Un homme qui a assisté sur le quai à toute la scène et qui semble être le chef de gare me prend maintenant par le bras et me parle : « Pour Pétain, Hérode et l’occupation, c’était peut-être un peu forcé : nous sommes ici des petits pays où tous se connaissent, y compris la police. Je ne crois pas qu’ils seront si cruels avec ces jeunes gens. Mais je vous donne raison sur un point : nous, cheminots, vivons dans un monde d’horloges, de règlements, de signaux, de machines, d’ordinateurs, de calculettes, de hiérarchies. Ces choses sont utiles, elles sont garantes de la régularité et de la sécurité de nos services, de la tranquillité des voyageurs, mais il nous arrive aussi, trop souvent, d’oublier que ce qui est humain n’est pas qu’un signe de désordre. Quand votre train sera parti, je vais faire deux choses.
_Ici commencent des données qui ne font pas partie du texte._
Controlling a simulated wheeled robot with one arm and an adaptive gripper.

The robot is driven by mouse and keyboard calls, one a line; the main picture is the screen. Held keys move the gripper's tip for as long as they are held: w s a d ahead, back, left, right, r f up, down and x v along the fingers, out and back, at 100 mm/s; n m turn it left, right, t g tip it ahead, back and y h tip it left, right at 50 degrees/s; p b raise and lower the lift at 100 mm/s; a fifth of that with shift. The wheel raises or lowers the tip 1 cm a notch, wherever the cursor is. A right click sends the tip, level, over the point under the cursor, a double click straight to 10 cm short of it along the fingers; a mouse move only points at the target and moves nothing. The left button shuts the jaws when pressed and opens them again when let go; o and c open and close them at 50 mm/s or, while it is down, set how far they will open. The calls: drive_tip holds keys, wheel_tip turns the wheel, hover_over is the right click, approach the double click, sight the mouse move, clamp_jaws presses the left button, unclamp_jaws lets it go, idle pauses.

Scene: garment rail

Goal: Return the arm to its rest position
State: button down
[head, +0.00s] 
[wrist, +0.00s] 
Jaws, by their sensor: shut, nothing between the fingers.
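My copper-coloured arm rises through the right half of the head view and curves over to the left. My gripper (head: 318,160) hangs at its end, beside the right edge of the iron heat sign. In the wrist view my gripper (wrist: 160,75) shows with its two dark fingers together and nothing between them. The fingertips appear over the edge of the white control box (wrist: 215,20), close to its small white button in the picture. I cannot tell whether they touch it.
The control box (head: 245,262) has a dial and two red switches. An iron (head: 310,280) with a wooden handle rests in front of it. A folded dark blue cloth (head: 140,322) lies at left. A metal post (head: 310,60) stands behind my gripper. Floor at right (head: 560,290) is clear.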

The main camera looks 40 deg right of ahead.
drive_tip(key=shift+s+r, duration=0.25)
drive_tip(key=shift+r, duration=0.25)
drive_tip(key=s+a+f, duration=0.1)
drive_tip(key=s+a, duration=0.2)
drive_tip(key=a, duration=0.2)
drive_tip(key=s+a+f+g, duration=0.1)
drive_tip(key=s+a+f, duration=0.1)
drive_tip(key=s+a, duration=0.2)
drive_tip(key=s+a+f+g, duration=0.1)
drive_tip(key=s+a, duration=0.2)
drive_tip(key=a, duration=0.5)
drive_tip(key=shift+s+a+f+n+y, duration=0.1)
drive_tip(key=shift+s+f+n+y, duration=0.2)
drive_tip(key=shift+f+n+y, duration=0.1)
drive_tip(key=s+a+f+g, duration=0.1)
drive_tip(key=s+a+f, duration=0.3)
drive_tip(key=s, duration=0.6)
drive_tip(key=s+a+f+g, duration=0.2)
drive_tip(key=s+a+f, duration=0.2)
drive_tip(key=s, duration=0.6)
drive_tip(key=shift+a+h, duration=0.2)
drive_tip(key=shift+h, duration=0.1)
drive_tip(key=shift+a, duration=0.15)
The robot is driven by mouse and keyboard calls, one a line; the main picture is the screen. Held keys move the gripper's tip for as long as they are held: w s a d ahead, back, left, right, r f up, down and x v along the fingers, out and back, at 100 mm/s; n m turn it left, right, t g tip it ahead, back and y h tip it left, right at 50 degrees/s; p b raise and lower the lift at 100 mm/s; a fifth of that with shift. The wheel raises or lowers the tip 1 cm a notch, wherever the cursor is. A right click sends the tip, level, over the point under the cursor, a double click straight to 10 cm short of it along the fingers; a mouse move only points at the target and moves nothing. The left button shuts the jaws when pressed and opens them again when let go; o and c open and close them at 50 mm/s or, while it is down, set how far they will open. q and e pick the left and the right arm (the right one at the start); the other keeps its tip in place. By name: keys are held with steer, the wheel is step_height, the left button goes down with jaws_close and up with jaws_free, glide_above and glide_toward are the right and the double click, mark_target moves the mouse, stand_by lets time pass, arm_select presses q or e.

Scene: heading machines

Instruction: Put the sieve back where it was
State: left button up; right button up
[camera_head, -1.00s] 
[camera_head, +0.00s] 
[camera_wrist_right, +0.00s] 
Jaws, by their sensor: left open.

Appeler le commissariat et leur dire que nous abandonnons les poursuites, j’en ai l’autorité et j’espère que pour les policiers aussi ce sera une sorte de soulagement. Je leur demanderai en outre de s’enquérir de la destination de ces trois voyageurs et de leur dire que je me porte garant, si nécessaire, qu’ils arriveront à bon port. Je vais aussi appeler le contrôleur, car je crains maintenant pour lui la nuit bien froide et sans lumière de la honte, de la solitude et du désespoir. Je lui dirai ce que je vous ai dit et ce que j’ai fait, sans l’accabler et en prenant ma part de ces choses. Mon espoir est que nous y gagnerons l’un et l’autre, vous aussi peut-être, en discernement et en humanité. J’ai aussi des choses à organiser avec lui pour que le voyage du couple de Sud-Africains, que vous avez sans doute vu dans le train, ne vire pas au cauchemar. La nuit sera bien longue pour eux aussi, car les correspondances sur leur route, à mesure que la journée avance, vont devenir bien aléatoires. Je vous souhaite un bon voyage. »

Notes

[*] un mot de marin qui me vient de mon maître, Fernand BRAUDEL, né en Ornois, au versant meusien du haut-pays haut-marnais.